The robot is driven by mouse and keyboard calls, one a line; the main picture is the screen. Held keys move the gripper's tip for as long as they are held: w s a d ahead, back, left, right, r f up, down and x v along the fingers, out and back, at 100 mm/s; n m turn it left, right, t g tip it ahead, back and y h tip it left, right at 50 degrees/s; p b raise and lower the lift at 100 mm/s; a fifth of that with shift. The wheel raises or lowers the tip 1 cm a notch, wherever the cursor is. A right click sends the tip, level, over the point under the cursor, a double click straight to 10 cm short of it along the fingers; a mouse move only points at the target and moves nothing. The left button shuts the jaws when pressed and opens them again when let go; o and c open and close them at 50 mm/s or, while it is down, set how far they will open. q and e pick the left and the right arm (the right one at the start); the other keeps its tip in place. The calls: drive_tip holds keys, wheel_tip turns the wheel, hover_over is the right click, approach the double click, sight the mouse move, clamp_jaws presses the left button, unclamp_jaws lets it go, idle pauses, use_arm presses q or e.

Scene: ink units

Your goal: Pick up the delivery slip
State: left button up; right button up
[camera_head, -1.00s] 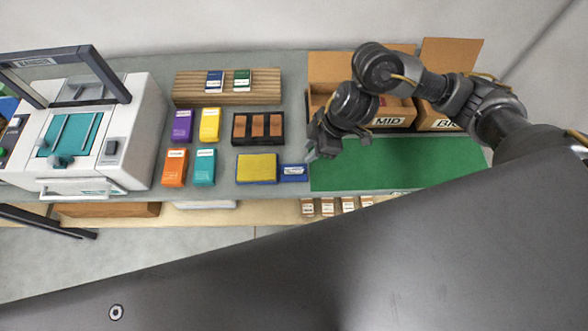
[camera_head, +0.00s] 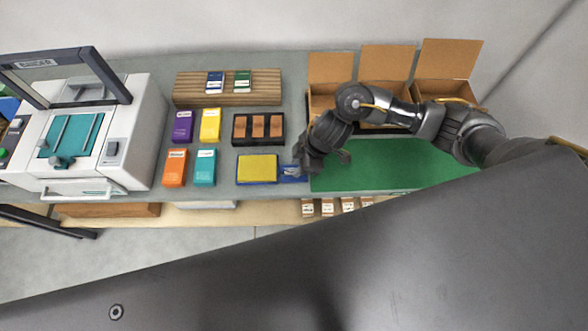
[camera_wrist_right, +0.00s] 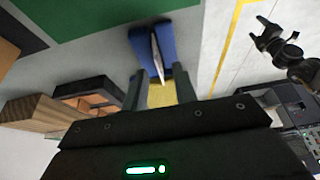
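A small blue holder (camera_head: 294,173) lies on the counter beside the yellow pad (camera_head: 257,168), partly hidden by my right gripper in the head view. In the right wrist view the holder (camera_wrist_right: 181,48) has a thin pale slip (camera_wrist_right: 157,52) standing in its slot. My right gripper (camera_wrist_right: 161,80) is open, its two fingers on either side of the slip's line. I cannot tell whether they touch it. In the head view my right gripper (camera_head: 318,166) is low over the holder. My left gripper (camera_wrist_right: 279,32) shows empty, fingers apart, in the right wrist view.
A green mat (camera_head: 400,168) lies right of the holder, with open cardboard boxes (camera_head: 386,63) behind it. A black tray (camera_head: 257,139) of brown blocks and several coloured boxes (camera_head: 205,167) stand to the left, then a white machine (camera_head: 135,130). The counter's front edge is close.

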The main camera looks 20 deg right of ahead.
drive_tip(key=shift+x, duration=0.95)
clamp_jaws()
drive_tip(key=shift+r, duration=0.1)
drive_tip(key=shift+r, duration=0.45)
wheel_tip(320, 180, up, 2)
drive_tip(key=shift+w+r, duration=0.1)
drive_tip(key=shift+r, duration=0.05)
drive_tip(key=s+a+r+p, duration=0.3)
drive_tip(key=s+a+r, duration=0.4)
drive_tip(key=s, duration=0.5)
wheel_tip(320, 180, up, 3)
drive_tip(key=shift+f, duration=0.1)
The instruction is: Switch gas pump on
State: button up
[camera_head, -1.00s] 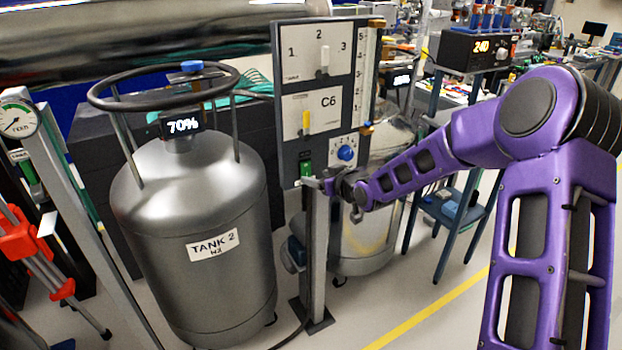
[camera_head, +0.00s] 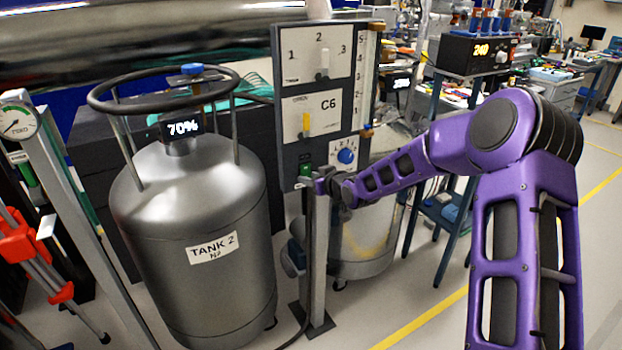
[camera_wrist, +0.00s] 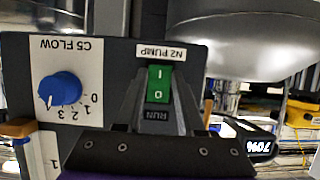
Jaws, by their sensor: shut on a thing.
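The pump switch is a green rocker (camera_wrist: 158,84) marked I and O, under a label reading N2 PUMP (camera_wrist: 165,51) in the wrist view. A dark RUN field (camera_wrist: 157,115) lies beside it. In the head view the green switch (camera_head: 305,171) is low on the grey panel (camera_head: 287,120). My gripper (camera_wrist: 160,104) has its grey fingers at either side of the switch and is shut on it; the exact contact is hard to see. In the head view my gripper (camera_head: 319,183) is at the panel's lower edge. Which way the rocker is tipped is unclear.
A blue C5 FLOW knob (camera_wrist: 60,88) sits beside the switch. The metal TANK 2 (camera_head: 195,230) with its ring handle stands left of the panel. A grey post (camera_head: 318,260) stands below the panel. A blue-framed cart (camera_head: 440,180) is behind my arm.

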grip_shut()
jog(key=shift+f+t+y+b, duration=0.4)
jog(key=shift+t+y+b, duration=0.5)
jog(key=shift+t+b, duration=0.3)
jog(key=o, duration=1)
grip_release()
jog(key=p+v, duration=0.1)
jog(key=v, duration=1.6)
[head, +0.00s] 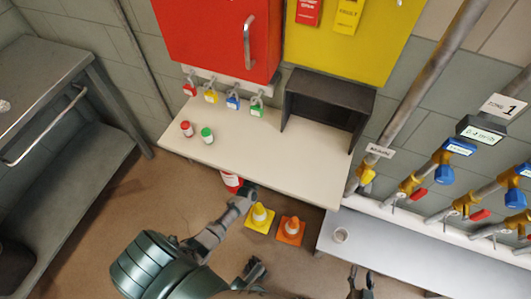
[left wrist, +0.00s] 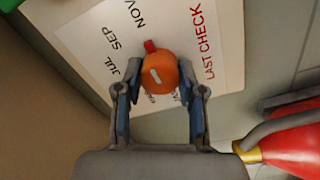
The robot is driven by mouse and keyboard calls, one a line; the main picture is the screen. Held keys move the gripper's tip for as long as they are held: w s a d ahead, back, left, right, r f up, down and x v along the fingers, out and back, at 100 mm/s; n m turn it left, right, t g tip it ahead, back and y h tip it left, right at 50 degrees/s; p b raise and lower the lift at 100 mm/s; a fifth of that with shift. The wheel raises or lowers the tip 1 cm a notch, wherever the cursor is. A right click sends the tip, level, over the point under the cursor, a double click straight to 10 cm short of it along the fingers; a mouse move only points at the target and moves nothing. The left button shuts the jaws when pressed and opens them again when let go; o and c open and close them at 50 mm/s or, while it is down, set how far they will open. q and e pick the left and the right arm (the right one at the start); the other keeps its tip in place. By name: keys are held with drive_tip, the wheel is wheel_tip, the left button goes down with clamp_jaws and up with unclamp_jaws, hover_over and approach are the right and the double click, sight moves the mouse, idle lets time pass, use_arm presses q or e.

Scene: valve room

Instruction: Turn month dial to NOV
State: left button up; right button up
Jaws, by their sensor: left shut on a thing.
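The month dial (left wrist: 159,71) is an orange knob with a red tab (left wrist: 150,46). It sits on a white plate (left wrist: 225,45) lettered JUL, SEP, NOV and LAST CHECK. The red tab points up and slightly left in the left wrist view, towards NOV. Some lettering below the dial is partly hidden by the dial and my finger. My left gripper (left wrist: 160,98) has one finger on each side of the dial's lower part and is shut on it. I cannot make out the dial in the head view. My right gripper (head: 361,284) is open and empty at the bottom edge.
A red extinguisher-like body (left wrist: 292,148) stands right of my left gripper. In the head view, a pale counter (head: 290,165) holds two small jars. A yellow cone (head: 260,213) and an orange cone (head: 291,227) stand below it. Pipes with blue valve handles (head: 443,175) are at right.

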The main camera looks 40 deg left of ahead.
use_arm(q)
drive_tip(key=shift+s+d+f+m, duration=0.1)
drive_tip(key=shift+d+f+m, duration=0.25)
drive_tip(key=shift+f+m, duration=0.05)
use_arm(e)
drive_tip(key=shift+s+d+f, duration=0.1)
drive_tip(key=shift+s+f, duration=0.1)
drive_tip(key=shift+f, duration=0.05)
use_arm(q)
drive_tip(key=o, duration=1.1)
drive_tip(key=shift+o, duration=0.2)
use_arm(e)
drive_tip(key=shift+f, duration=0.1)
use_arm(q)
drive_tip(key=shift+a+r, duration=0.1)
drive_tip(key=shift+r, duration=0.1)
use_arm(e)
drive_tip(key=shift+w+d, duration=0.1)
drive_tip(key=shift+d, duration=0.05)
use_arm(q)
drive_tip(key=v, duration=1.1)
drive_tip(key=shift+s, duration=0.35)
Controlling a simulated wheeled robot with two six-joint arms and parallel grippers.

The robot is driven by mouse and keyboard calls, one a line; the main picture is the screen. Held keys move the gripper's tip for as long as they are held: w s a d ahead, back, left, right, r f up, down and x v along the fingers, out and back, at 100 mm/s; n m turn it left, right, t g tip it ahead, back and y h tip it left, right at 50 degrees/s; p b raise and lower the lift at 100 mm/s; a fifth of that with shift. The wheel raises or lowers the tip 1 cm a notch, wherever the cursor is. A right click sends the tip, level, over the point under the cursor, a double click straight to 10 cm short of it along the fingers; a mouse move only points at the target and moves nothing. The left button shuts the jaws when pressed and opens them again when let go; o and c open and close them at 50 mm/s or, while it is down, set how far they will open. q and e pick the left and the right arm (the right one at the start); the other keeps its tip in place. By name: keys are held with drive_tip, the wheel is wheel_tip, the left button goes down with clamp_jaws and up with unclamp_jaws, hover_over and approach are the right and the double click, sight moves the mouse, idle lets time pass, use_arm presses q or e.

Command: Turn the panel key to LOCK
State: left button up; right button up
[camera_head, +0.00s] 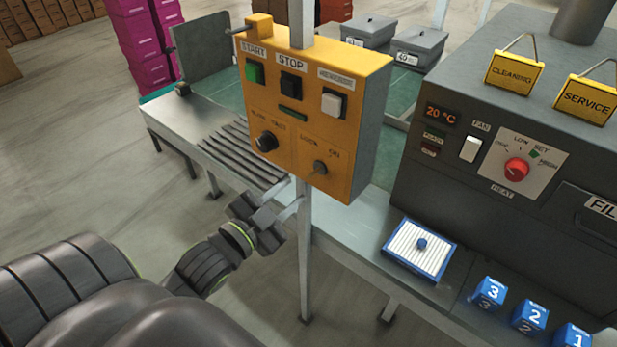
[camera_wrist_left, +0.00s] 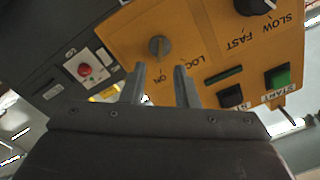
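The yellow control panel (camera_head: 342,100) stands on a post in the head view and fills the top of the left wrist view (camera_wrist_left: 190,25). Its small grey panel key (camera_head: 320,168) is at the lower right, near LOCK and ON labels. In the left wrist view the key (camera_wrist_left: 159,47) shows as a round grey knob; which label it points to I cannot tell. My left gripper (camera_head: 296,197) is below and left of the key. Its two fingers (camera_wrist_left: 160,72) are apart with nothing between them, just short of the key. My right gripper is not in view.
The panel also carries a black speed knob (camera_head: 266,141), a green START button (camera_head: 254,73), a black STOP button (camera_head: 291,85) and a white button (camera_head: 333,103). A dark heater machine (camera_head: 480,215) stands at right. A blue-edged tray (camera_head: 398,262) lies below it.

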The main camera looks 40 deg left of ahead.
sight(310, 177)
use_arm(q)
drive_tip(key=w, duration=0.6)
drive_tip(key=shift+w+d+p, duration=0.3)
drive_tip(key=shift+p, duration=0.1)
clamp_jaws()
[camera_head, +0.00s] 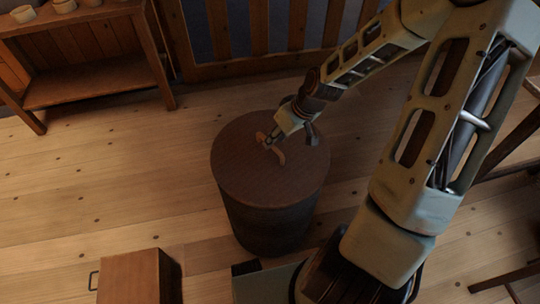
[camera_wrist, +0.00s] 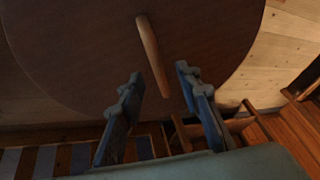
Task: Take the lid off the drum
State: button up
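The drum (camera_head: 268,228) stands on the floor as a dark round tub. Its brown round lid (camera_head: 240,165) sits on top and also fills much of the wrist view (camera_wrist: 70,50). A lighter wooden bar handle (camera_head: 278,156) is on the lid; in the wrist view the handle (camera_wrist: 150,48) runs down toward the gap between my fingers. My gripper (camera_head: 270,140) is over the lid at the handle. In the wrist view my gripper (camera_wrist: 158,80) is open, a finger on each side of the handle's near end, with gaps showing. The drum's wall is hidden in the wrist view.
A wooden shelf (camera_head: 95,88) with small pale spools stands at the back left. A slatted wooden rail (camera_head: 260,65) is behind the drum. A brown box (camera_head: 135,278) is at the front left. The plank floor left of the drum is clear.

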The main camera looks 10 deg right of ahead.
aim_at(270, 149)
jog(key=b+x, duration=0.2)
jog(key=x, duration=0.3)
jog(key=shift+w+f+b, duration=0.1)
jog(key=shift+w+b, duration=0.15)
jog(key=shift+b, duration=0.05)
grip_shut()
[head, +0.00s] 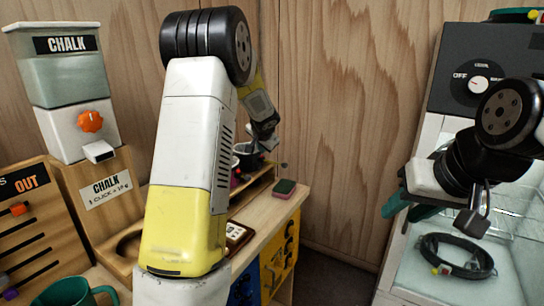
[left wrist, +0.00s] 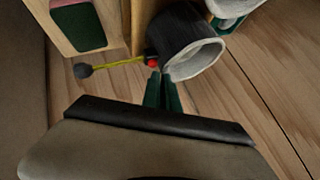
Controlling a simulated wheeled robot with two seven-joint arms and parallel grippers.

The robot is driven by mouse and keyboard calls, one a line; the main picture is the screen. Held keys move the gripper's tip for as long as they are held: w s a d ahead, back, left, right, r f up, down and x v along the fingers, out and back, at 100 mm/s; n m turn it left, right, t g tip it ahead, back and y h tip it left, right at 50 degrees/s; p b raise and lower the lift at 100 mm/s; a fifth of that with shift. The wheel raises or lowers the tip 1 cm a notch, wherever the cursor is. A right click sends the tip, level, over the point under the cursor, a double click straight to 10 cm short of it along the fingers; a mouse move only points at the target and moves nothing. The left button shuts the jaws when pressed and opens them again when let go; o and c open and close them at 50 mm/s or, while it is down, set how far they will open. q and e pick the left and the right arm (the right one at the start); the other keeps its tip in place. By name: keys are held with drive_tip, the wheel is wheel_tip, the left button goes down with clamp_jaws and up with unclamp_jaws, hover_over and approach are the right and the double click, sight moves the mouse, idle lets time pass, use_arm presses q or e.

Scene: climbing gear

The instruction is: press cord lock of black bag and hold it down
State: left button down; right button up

• _Exercise objective_
Locate all lines that include the word "parallel" and copy them out.

• _Completed exercise_
Controlling a simulated wheeled robot with two six-joint arms and parallel grippers.
Controlling a simulated wheeled robot with two seven-joint arms and parallel grippers.

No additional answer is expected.